Let $M$ be a von Neumann algebra. For any faithful normal state $\omega$ on $M$, according to the GNS construction, we have $\omega(x)=\langle x \Omega,\Omega\rangle$, where $\Omega$ is a cyclic vector.
For any two different faithful normal states, are the cyclic vectors in the above construction the same?
Best Answer
Yes, they both coincide with the unit of $M$, so in a sense they are indeed the same. However the two GNS representations take place in DIFFERENT Hilbert spaces, namely the completion of $M$ relative to two different inner products.

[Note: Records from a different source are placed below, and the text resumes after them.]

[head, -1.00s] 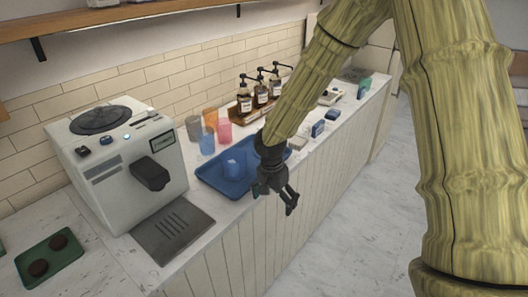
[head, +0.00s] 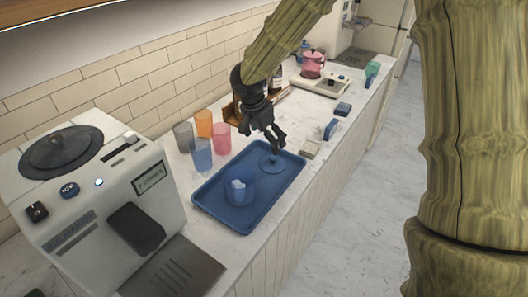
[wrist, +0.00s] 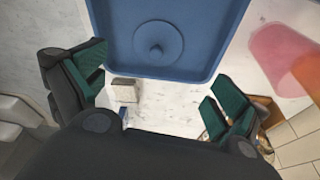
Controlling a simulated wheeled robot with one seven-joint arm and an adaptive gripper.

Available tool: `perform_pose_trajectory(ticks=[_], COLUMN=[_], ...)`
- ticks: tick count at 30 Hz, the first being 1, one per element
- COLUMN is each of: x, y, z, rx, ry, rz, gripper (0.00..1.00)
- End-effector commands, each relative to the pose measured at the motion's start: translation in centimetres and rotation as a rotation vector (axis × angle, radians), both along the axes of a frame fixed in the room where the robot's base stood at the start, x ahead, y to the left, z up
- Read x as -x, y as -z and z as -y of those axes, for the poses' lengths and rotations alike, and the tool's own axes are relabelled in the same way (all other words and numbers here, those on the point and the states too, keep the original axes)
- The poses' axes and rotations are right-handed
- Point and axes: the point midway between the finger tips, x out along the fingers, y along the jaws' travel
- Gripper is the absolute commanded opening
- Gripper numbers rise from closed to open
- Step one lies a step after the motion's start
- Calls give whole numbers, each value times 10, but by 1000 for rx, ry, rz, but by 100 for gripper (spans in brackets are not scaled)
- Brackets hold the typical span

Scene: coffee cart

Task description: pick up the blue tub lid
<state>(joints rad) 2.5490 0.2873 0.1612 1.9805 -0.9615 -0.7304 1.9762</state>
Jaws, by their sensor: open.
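The blue tub lid (head: 273,162), a round disc with a small knob, lies flat on the far end of the blue tray (head: 222,211). In the wrist view the lid (wrist: 158,44) shows whole near the top centre, its knob facing the camera, on the tray (wrist: 215,25). My gripper (head: 263,141) is open and empty, pointing down above the far left edge of the tray, close to the lid but apart from it. In the wrist view the green-padded fingers (wrist: 155,88) are spread wide, and the lid lies beyond them.
A blue tub (head: 240,188) with white contents stands on the tray. Blue (head: 201,154), pink (head: 222,138), orange (head: 204,123) and grey (head: 184,136) cups stand left of it. A white machine (head: 95,205) is at left. Small blocks (head: 310,149) lie right of the tray.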

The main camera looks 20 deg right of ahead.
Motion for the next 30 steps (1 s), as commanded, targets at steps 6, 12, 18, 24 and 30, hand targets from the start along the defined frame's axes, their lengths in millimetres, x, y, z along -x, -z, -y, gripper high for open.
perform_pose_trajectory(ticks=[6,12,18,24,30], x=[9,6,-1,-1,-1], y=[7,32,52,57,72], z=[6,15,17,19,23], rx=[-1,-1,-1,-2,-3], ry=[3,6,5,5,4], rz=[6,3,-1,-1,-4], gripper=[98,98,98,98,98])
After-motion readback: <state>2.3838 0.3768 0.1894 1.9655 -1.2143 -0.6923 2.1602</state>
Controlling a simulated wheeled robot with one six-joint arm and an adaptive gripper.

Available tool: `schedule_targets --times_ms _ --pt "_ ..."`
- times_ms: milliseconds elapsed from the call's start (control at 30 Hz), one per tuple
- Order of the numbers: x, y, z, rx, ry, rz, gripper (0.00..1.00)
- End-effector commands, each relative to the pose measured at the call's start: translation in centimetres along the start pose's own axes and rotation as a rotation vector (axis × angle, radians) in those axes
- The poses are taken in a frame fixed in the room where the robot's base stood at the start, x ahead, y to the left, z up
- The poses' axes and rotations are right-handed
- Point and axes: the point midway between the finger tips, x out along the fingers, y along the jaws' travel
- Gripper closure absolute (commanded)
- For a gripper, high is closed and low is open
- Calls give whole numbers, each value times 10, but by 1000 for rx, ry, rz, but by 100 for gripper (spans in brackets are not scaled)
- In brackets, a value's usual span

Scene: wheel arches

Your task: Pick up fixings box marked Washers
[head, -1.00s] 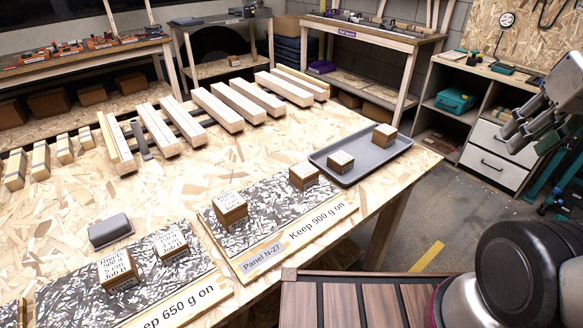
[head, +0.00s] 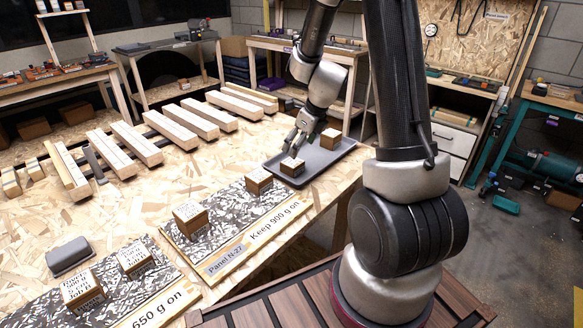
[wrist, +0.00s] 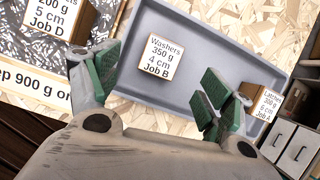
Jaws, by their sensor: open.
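The fixings box marked Washers (wrist: 158,56) is a small brown box with a white top label reading "Washers 350 g 4 cm Job B". It sits in the grey tray (wrist: 215,40), seen between and beyond my open fingers in the wrist view. In the head view the Washers box (head: 290,168) lies near the left end of the tray (head: 318,158). My gripper (head: 294,146) is just above it, open and empty. In the wrist view my gripper (wrist: 155,88) has green-padded fingers on either side of the box, apart from it.
A box marked Latches (wrist: 267,103) stands in the same tray, close to the right finger in the wrist view. A "200 g, 5 cm, Job D" box (wrist: 57,20) is at the left on the panel marked "Keep 900 g on" (head: 232,215). Several wooden beams lie behind.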

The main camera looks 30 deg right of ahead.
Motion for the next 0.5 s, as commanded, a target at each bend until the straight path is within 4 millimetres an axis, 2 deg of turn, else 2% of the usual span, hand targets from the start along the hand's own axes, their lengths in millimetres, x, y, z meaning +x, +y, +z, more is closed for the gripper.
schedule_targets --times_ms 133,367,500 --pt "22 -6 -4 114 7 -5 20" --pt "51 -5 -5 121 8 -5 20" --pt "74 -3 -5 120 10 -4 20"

If the states are $\omega _1$ and $\omega _2$, and the corresponding GNS representations are $(\pi _1,H_1,\xi _1)$ and $(\pi _2,H_2,\xi _2)$, then both $H_1$ and $H_2$ contain a dense copy of $M$ and, for every $m$ on $M$, the diagram $\require{AMScd}$ \begin{CD} H_1 @<\iota_1<<M @>\iota_2>> H_2\\ @V\pi_1(m)VV @VL_mVV @VV\pi_2(m)V\\ H_1 @<\iota_1<<M @>\iota_2>> H_2\\ \end{CD} commutes, where $L_m$ is the operator of left-multiplication by $m$, and $\iota_1$ and $\iota_2$ are the inclusion maps.
This might give an impression that $π_1$ and $π_2$ are equivalent representations, and indeed they are (!) when restricted to the dense subspaces $\iota_1(M)$ and $\iota_2(M)$.
However, the extra vectors added in the completion process strongly depend on the states $\omega_1$ and $\omega_2$, so the representations $\pi_1$ and $\pi_2$ might very well be inequivalent!